Edward Shearmur, who won a BAFTA nomination for his score for The Wings of The Dove, researched the musical heritage of the Sephardic Jewish tradition. "These ancient melodies, straddling the divide between Arabic and European musical culture, are a crucial element in the score, and we were lucky in having a wealth of fine recordings from which to draw inspiration.", he says.
To get some idea of the music it is interesting to examine the instrumental line-up as listed in the CD booklet: viola da gamba, recorders, percussion (of the type associated with Egyptian/Arabian music), rebec, lute, harp, piano, viola, cello and violin - with vocalist Ofra Haza. The music is often sensuous, sinuously evocative and provocative. The opening track, "Mary Blackchurch" sets a mood of sultry love more associated with the desert than Victorian London. Many tracks have a quiet and fascinating beauty - like "The Box Camera" cue with its slow plaintive violin melody of yearning and melancholy, and "Passover" - a slow mystical invocation yet ultimately impassioned, featuring solo recorder, tambourine, hand drums and vocalist. Colourful tracks like "Purim Dance" are instrumentally arresting and rythmically irresistible. The music seems to become more and more attractive as cue follows cue. "Fixation" beguiles the ear with softly caressing, lilting, rippling music for harp, lute, violin and piano. "Salome" is a quietly yearning, erotic study for voice, drums and a variety of colourful percussion instruments, bird noises, recorder and viola da gamba. "Love and Loss" is again a melancholy study mainly for lute and violin with a hesitant desolate piano part.

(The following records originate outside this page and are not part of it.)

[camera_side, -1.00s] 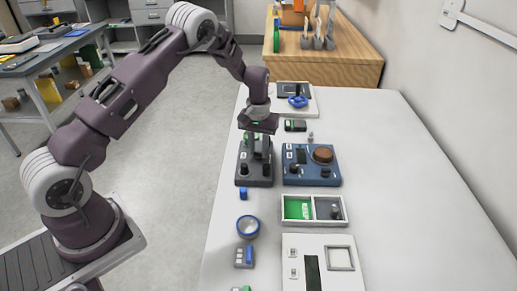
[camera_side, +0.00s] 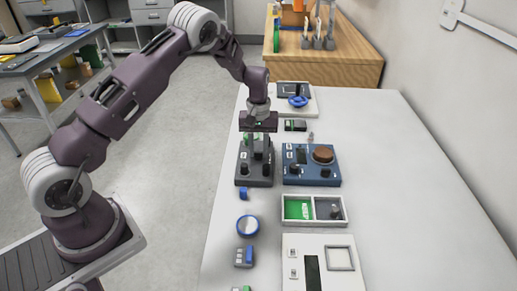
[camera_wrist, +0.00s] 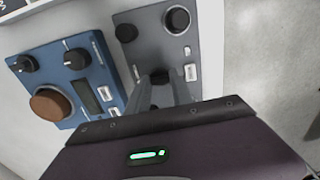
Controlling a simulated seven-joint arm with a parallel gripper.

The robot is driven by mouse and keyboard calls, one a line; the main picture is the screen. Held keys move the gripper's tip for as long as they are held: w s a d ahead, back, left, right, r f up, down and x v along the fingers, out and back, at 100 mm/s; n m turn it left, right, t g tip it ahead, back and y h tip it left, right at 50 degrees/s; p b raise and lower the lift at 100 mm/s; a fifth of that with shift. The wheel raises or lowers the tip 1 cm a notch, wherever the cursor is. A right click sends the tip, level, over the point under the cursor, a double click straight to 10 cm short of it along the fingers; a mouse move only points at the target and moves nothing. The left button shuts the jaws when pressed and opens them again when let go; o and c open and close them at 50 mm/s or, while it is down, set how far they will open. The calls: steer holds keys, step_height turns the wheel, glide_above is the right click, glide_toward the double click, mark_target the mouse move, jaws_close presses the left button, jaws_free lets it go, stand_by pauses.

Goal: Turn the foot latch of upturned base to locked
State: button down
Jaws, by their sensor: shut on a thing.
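A dark grey unit (camera_side: 254,178) stands on the white table below my gripper, and seems to be the upturned base. In the wrist view the unit (camera_wrist: 150,52) shows a black knob (camera_wrist: 127,33), a round black part with a light rim (camera_wrist: 177,20) and small white labels. My gripper (camera_side: 257,150) points down at the unit's far part. In the wrist view its fingers (camera_wrist: 161,84) are shut on a small dark knob-like part (camera_wrist: 160,76), apparently the foot latch. The fingers hide most of this part, and I cannot read its setting.
A blue unit (camera_side: 296,177) with a brown round pad stands close to the right of the grey unit. A divided tray (camera_side: 313,222), a blue-rimmed round dish (camera_side: 248,226) and a white panel (camera_side: 300,272) lie nearer. The table's right side is clear.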

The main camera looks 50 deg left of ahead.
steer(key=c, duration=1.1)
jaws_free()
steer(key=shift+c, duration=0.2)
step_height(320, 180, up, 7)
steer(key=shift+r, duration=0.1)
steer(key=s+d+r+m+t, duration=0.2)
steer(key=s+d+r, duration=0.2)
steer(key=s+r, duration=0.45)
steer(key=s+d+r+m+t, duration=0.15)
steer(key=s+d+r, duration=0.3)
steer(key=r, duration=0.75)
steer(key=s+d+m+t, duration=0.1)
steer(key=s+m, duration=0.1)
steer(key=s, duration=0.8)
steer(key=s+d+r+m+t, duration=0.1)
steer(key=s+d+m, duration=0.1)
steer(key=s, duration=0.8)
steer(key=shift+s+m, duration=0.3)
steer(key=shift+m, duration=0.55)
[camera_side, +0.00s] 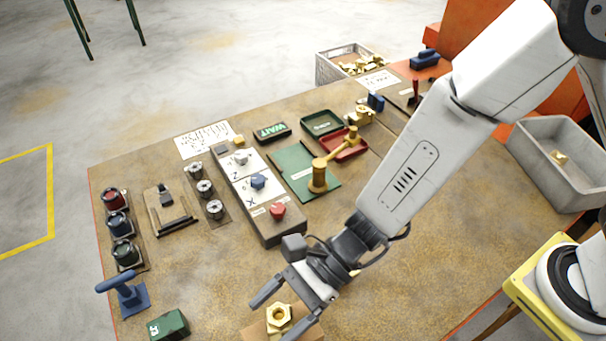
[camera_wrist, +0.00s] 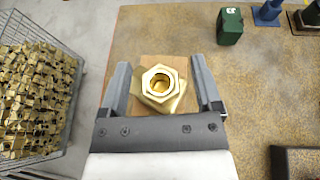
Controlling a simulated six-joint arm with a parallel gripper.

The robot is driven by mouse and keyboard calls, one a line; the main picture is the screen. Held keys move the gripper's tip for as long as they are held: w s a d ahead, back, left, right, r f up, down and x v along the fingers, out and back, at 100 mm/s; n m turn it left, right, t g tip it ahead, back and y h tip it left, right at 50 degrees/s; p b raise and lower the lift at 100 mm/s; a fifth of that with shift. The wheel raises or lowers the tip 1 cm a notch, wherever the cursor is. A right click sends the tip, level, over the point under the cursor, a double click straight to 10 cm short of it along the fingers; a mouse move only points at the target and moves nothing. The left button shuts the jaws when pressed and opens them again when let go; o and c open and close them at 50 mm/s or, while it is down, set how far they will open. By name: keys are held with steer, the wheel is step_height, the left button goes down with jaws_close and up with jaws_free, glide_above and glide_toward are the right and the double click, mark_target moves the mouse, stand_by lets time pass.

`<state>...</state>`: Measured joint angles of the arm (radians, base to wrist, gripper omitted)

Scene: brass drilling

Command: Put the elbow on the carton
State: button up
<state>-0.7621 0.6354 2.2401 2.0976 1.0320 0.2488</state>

"Photographing Cavendish/Adio querida" impresses: it is a substantial 7½ minute cue. It commences quietly and introspectively with soft, almost Ravelian piano figures before the violin and viola de gamba join in the musings, to be succeeded by lute and harp. The music gradually becomes more animated cascading over itself; then the more rhythmically vital Adio, querida section begins with vocal and percussion joining the lute and violin. But the standout track is "Enr'acte". It is ravishing; it haunts the ear. It is a lovely sultry nocturne with the solo violin in high register, singing over lilting piano chords and beguiling, lazy rhythmic two-note harp interjections. If music can be said to be perfumed then this is so. In the middle of all this music, sits, somewhat incongruously, considering its surrounding tracks - but perhaps in tune with the film's Victorian setting - Schubert's Ständchen.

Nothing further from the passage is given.